Problem requirements - Your task is to retype each line of the data below exactly.

Data -
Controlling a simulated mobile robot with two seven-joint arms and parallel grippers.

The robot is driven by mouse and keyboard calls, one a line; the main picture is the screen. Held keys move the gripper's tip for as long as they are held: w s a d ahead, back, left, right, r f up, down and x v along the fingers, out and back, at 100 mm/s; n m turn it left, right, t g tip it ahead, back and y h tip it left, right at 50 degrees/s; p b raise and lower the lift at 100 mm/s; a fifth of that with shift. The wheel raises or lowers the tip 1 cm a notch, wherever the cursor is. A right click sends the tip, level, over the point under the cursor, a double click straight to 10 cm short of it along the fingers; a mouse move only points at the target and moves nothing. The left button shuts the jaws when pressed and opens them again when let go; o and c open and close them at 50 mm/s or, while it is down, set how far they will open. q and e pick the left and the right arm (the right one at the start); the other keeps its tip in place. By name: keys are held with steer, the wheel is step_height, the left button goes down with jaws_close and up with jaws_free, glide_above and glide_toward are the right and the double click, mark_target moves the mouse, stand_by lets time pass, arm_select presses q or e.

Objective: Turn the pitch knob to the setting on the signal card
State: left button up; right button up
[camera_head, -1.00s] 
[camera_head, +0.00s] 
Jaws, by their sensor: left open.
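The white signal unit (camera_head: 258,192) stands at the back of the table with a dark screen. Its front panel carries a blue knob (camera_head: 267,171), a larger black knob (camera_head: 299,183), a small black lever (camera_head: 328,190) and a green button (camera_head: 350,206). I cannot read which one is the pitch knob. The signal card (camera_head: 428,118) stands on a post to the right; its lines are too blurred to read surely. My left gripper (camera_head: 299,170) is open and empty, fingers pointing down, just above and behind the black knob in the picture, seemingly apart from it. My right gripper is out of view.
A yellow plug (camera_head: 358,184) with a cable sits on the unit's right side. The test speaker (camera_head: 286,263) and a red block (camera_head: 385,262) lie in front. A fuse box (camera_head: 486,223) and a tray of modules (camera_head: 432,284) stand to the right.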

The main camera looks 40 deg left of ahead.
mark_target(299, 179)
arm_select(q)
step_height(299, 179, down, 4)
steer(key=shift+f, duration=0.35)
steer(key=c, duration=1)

Task solution -
Controlling a simulated mobile robot with two seven-joint arms and parallel grippers.

The robot is driven by mouse and keyboard calls, one a line; the main picture is the screen. Held keys move the gripper's tip for as long as they are held: w s a d ahead, back, left, right, r f up, down and x v along the fingers, out and back, at 100 mm/s; n m turn it left, right, t g tip it ahead, back and y h tip it left, right at 50 degrees/s; p b raise and lower the lift at 100 mm/s; a fifth of that with shift. The wheel raises or lowers the tip 1 cm a notch, wherever the cursor is. A right click sends the tip, level, over the point under the cursor, a double click straight to 10 cm short of it along the fingers; a mouse move only points at the target and moves nothing. The left button shuts the jaws when pressed and opens them again when let go; o and c open and close them at 50 mm/s or, while it is down, set how far they will open. q and e pick the left and the right arm (the right one at the start); the other keeps its tip in place. By name: keys are held with steer, the wheel is step_height, the left button goes down with jaws_close and up with jaws_free, glide_above and glide_toward are the right and the double click, mark_target moves the mouse, stand_by lets time pass, arm_select presses q or e.

Objective: Turn the pitch knob to the setting on the signal card
State: left button up; right button up
[camera_head, -1.00s] 
[camera_head, +0.00s] 
Jaws, by their sensor: left open.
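The white signal unit (camera_head: 258,192) stands at the back of the table with a dark screen. Its front panel carries a blue knob (camera_head: 267,171), a larger black knob (camera_head: 299,183), a small black lever (camera_head: 328,190) and a green button (camera_head: 350,206). I cannot read which one is the pitch knob. The signal card (camera_head: 428,118) stands on a post to the right; its lines are too blurred to read surely. My left gripper (camera_head: 299,170) is open and empty, fingers pointing down, just above and behind the black knob in the picture, seemingly apart from it. My right gripper is out of view.
A yellow plug (camera_head: 358,184) with a cable sits on the unit's right side. The test speaker (camera_head: 286,263) and a red block (camera_head: 385,262) lie in front. A fuse box (camera_head: 486,223) and a tray of modules (camera_head: 432,284) stand to the right.

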The main camera looks 40 deg left of ahead.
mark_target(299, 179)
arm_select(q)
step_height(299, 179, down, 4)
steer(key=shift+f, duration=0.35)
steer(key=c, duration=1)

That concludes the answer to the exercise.